Tech might be the biggest buying opportunity on the market right now, said Brian White, an analyst at Monness Crespi Hardt & Co., an equity research and trading firm.
The sector has seen better days, with a slew of bad news hitting some of tech’s biggest names and sending market watchers into sell-off mode. The tech-heavy Nasdaq Composite fell in correction territory on a closing basis earlier this month for the first time in two years.
But White told CNBC this is a chance for investors to expand their portfolios. “There are some great secular trends in this group,” he said.
His picks include Apple, Facebook, Alphabet and Amazon. Here’s why.
Apple
“It is kind of the consumer staple of the tech world,” he said Thursday on “Power Lunch.” That same day, the stock was trading around $174, which White said was “significantly undervalued,” and he issued a buy rating with a $235 price target.
“The fact that Warren Buffett got involved in this name should tell you something,” he said.
Even the potential for tariffs doesn’t make White shy away from this stock.
“There is this insatiable appetite for Apple right now in China,” he said.
Alphabet
Google’s parent company is “very attractive, for sure,” White said.
Alphabet Class C shares were priced around $1,025 Thursday, compared with $1,152 about a month ago. But White called this a buying opportunity and set a price target of $1,280.
He cited the company’s ventures with projects such as Google Cloud Platform and artificial intelligence as signs of continued growth.
White called this company a “money machine.”
While he acknowledged that the Facebook data scandal has hurt the entire tech sector, he called Mark Zuckerberg’s testimony on Capitol Hill this week “a phenomenal performance.”
“Zuck crushed it,” White said.
Facebook stock was trading just over $164 Thursday, compared with the March 16 high of $185.33.
“It’s unbelievably cheap,” he said and issued a buy rating with a price target of $200.
In fact, “you’re starting to see value investors poke around in Facebook.”
After news of the scandal broke, the hashtag #DeleteFacebook began circulating online. But Kate Warne, principal and investment strategist at Edward Jones Research, doesn’t think the platform’s 2 billion-plus users are going anywhere.

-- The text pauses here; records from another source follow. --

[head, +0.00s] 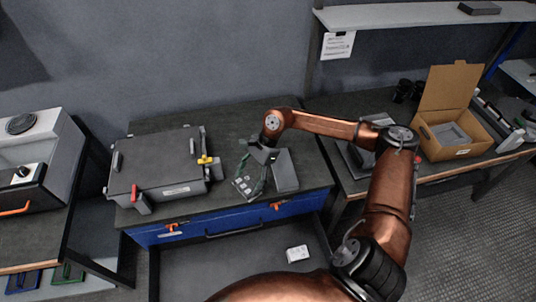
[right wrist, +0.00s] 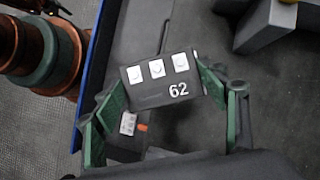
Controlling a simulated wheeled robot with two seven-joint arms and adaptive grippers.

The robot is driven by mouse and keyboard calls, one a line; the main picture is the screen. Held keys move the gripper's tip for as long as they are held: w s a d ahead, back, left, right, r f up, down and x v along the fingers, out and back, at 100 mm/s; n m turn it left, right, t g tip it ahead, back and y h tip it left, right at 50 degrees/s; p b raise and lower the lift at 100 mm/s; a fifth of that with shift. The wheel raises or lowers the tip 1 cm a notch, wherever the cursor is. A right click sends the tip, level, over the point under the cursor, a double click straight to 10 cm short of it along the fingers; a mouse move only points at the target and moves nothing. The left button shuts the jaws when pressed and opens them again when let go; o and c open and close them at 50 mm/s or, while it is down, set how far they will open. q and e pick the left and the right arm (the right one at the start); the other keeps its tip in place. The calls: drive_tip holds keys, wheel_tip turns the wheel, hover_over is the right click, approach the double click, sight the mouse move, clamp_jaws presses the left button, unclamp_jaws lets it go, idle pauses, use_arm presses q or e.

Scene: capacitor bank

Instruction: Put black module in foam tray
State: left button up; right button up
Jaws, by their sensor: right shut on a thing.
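The black module (head: 246,188) is a dark block with several white squares on one face. In the right wrist view the module (right wrist: 160,88) also shows the number 62. My right gripper (head: 255,172) is shut on it, with its green fingers on opposite sides. It holds the module over the front part of the middle bench. The open cardboard box (head: 456,149) on the right bench holds a grey insert (head: 450,134) that looks like the foam tray. The module is well to the left of this box. My left gripper is not in view.
A large grey case (head: 158,174) with red and yellow latches stands left of the module. A grey block (head: 285,170) stands just right of it. The open drawer (head: 235,262) below holds a white item (head: 297,253). Black cylinders (head: 404,90) stand left of the box.

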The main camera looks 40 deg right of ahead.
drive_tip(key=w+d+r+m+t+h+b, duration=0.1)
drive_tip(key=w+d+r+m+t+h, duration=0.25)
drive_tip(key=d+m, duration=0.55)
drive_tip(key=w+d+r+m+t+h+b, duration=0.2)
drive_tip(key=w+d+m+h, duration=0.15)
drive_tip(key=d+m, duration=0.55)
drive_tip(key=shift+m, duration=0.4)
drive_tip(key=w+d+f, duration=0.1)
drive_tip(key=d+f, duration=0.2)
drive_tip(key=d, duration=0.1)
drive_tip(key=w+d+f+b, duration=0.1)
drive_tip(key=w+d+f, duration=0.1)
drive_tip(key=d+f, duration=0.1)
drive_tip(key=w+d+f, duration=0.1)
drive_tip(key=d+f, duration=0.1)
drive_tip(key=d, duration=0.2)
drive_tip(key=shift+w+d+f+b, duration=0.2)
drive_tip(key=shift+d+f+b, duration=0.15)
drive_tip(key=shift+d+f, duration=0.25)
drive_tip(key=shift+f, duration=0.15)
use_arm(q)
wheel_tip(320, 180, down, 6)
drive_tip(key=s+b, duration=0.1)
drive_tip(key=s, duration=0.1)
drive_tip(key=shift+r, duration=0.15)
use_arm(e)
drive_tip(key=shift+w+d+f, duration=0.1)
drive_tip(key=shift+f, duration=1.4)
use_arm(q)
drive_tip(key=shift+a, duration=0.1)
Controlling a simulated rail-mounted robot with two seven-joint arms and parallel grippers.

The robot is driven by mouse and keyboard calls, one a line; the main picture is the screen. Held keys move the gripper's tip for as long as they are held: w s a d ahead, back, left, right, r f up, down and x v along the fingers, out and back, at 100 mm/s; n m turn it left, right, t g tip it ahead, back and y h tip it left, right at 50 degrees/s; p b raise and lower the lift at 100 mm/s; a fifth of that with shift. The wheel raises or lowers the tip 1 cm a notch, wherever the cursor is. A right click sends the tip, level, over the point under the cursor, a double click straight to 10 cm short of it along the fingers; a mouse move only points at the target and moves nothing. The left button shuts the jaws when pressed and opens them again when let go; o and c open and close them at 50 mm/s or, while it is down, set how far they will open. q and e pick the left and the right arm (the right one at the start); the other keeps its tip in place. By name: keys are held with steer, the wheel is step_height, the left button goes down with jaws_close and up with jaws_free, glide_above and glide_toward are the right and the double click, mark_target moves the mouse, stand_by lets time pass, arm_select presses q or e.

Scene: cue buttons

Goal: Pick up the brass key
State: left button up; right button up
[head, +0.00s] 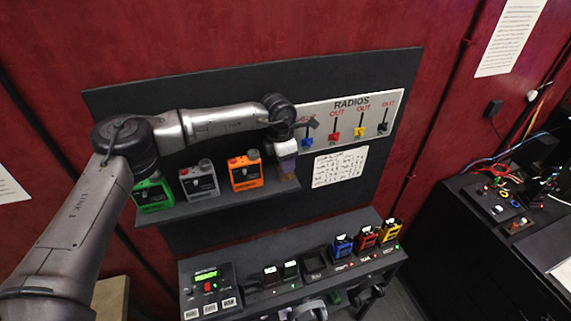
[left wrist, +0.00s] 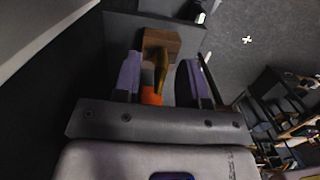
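The brass key (left wrist: 162,68) shows in the left wrist view as a narrow golden piece standing in front of a brown wooden block (left wrist: 160,40). My left gripper (left wrist: 160,82) has its two purple fingers apart, one on each side of the key, with gaps visible. An orange patch (left wrist: 152,97) shows between the fingers, below the key in the picture. In the head view my left gripper (head: 285,158) is at the right end of the shelf, over the brown block (head: 287,172). The key itself is hidden there. My right gripper is not seen.
Green (head: 153,194), grey (head: 200,180) and orange (head: 245,172) radios stand on the shelf (head: 222,204), left of the gripper. The RADIOS panel (head: 350,103) with coloured switches is right behind. A console (head: 255,297) with blue, red and yellow radios stands below.

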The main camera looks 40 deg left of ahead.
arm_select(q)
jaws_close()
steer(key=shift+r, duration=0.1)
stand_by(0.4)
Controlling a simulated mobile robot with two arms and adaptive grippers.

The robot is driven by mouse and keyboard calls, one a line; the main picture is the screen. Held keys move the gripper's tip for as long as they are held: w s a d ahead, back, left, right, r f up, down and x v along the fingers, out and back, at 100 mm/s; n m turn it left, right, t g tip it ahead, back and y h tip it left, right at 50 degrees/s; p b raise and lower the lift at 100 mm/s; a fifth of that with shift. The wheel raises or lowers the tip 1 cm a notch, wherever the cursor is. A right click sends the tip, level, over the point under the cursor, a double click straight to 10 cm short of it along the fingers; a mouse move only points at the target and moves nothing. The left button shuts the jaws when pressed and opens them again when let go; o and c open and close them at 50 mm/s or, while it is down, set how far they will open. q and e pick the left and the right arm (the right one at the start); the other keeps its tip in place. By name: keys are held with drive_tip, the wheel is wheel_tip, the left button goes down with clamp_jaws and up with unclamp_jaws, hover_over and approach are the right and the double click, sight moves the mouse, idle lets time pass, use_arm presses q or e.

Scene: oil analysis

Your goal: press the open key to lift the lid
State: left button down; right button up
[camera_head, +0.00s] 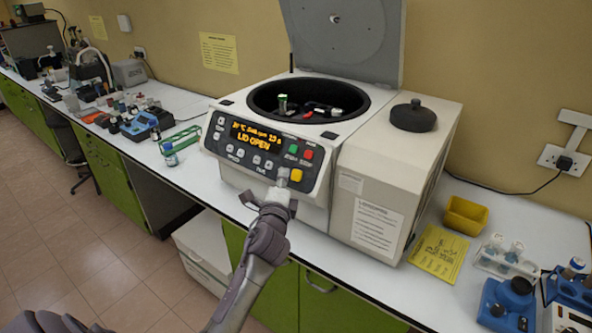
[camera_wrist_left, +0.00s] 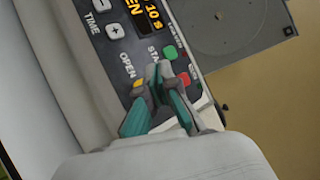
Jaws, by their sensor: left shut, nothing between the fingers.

“We’ll likely be able to see Facebook continue to grow over time,” she said on “Power Lunch.” Warne also said the stock was an attractive buy.
“All those [political] concerns continue to weigh on the stock short term,” Warne said.
“[But] the pullback is an opportunity to add a company that is growing fast,” she said.
Amazon
President Donald Trump tweeted about Amazon earlier this month, saying the e-commerce giant was underpaying the U.S. Postal Service. Shares immediately fell.
But White called Amazon “an unstoppable trend” and said he doesn’t foresee increased regulation as a real risk.
Amazon was trading around $1,430 on Thursday, down from $1,587 earlier in the month. White set a price target of $2,000 on the stock.